Support Questions

Find answers, ask questions, and share your expertise
Announcements
Celebrating as our community reaches 100,000 members! Thank you!

Will hive caches all the Apache Ranger policies periodically to provide authorization? Or will it hit Ranger for every request needs to be authorized?

avatar
Explorer

I want to know whether Hive syncs the Ranger policies and uses that cache to provide authorization or will it hit Ranger for every request that needs to be authorized

1 ACCEPTED SOLUTION

avatar
Super Collaborator
@Shashank V C

All the plugins that use Ranger as an authorization module will cache local policy and use the same for authorization purpose. Below is an excerpt from Apache Ranger overview:

Plugins are lightweight Java programs which embed within processes of each cluster component. For example, the Apache Ranger plugin for Apache Hive is embedded within Hiveserver2. These plugins pull in policies from a central server and store them locally in a file. When a user request comes through the component, these plugins intercept the request and evaluate it against the security policy. Plugins also collect data from the user request and follow a separate thread to send this data back to the audit server.

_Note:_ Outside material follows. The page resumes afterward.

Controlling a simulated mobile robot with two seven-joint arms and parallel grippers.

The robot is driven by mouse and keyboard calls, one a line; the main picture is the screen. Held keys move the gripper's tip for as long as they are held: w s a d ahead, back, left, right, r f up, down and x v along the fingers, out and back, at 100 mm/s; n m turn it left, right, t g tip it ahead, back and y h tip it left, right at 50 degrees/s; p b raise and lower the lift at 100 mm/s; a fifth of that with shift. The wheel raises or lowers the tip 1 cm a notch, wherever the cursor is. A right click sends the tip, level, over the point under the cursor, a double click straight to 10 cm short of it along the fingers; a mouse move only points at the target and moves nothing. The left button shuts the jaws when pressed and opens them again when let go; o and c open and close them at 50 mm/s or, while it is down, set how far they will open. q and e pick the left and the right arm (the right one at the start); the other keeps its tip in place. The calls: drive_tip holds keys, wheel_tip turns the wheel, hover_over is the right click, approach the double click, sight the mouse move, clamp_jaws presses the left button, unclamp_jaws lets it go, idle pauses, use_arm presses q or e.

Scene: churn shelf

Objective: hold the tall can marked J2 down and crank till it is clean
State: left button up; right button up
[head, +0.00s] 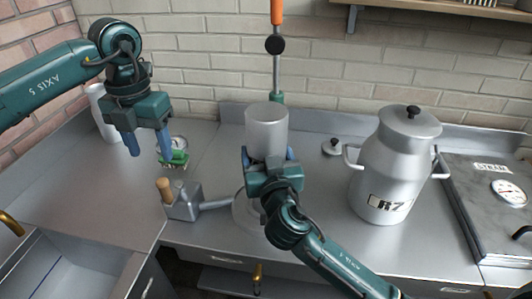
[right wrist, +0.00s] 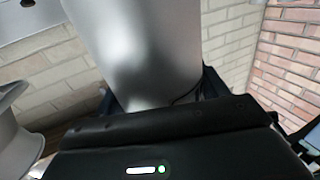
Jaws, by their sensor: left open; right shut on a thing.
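A tall, plain grey metal can (head: 267,127) stands upright in the middle of the head view. No J2 mark shows on the side I see. My right gripper (head: 268,156) is shut on the can, its fingers on either side, and hides its lower part. In the right wrist view the can (right wrist: 150,45) rises between the fingers. A metal box with a wooden-knobbed crank (head: 165,188) is left of the can, joined by an arm to a round base (head: 245,217) below it. My left gripper (head: 150,148) is open and empty above and behind the crank knob.
A large lidded can marked R7 (head: 383,206) stands to the right, beside a panel (head: 480,205) with a STEAM gauge. A small green object (head: 173,157) lies behind the crank. A sink (head: 75,265) is front left. An orange-topped rod (head: 277,70) rises behind the can.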

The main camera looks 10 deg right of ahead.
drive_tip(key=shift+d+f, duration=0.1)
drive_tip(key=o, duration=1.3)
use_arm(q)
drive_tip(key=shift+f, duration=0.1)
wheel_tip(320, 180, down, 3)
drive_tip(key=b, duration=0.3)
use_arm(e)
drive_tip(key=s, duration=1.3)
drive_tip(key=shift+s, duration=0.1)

Reference: https://hortonworks.com/apache/ranger/#section_2

PS: Please mark the answer if you find it correct 🙂


View solution in original post

6 REPLIES 6

avatar
Super Collaborator
@Shashank V C

All the plugins that use Ranger as an authorization module will cache local policy and use the same for authorization purpose. Below is an excerpt from Apache Ranger overview:

Plugins are lightweight Java programs which embed within processes of each cluster component. For example, the Apache Ranger plugin for Apache Hive is embedded within Hiveserver2. These plugins pull in policies from a central server and store them locally in a file. When a user request comes through the component, these plugins intercept the request and evaluate it against the security policy. Plugins also collect data from the user request and follow a separate thread to send this data back to the audit server.

Reference: https://hortonworks.com/apache/ranger/#section_2

PS: Please mark the answer if you find it correct 🙂


avatar
Explorer

@Chiran RavaniThank you so much, do you know how the policies are pulled from the Ranger? Is it a thrift communication or something else?

avatar
Super Collaborator

It is a REST call to Ranger Admin. Property ranger.plugin.<plugin_name>.policy.rest.url will be used to communicate to Ranger Admin.

eg: ranger.plugin.hive.policy.rest.url for Hive and by default it checks every 30 seconds with Ranger Admin to check if there are any changes with regards to current policy cached, and if so, it downloads the new policy and caches the same.

Default Policy Cache location would be /etc/ranger/<CLUSTER_NAME>_<PLUGIN_COMPONENT_NAME>/policycache on the host where service is runing

eg:- /etc/ranger/hdptest_hive/policycache on Hiveserver2 for my cluster.

avatar
Explorer

Thanks Chiran, one last thing, do you know the .java file in hive where there are doing this rest call? This would help me a lot. Im trying to understanding from the starting point of the rest call to the build up of cache and successive hits to cache. Thus it will help me if I can get the class name where this Rest call happens. I checked PrivilegeSynchonizer.java. But not sure whether thats the right place.

avatar
Super Collaborator

You're Welcome. I would start with RangerAdminRESTClient.java

avatar
New Contributor

Hi Chiran,

I could understand the details above. However i have one question- Which user does the call for ranger.plugin.hive.policy.rest.url for the first time and subsequent attempts?


In my case i have ranger installed in separate server and cluster in separate servers. What is the authentication and user involved by rest client for talking to each other?


I found from ranger audits and could see curl entries for "admin" user and no other further attempts to authenticate?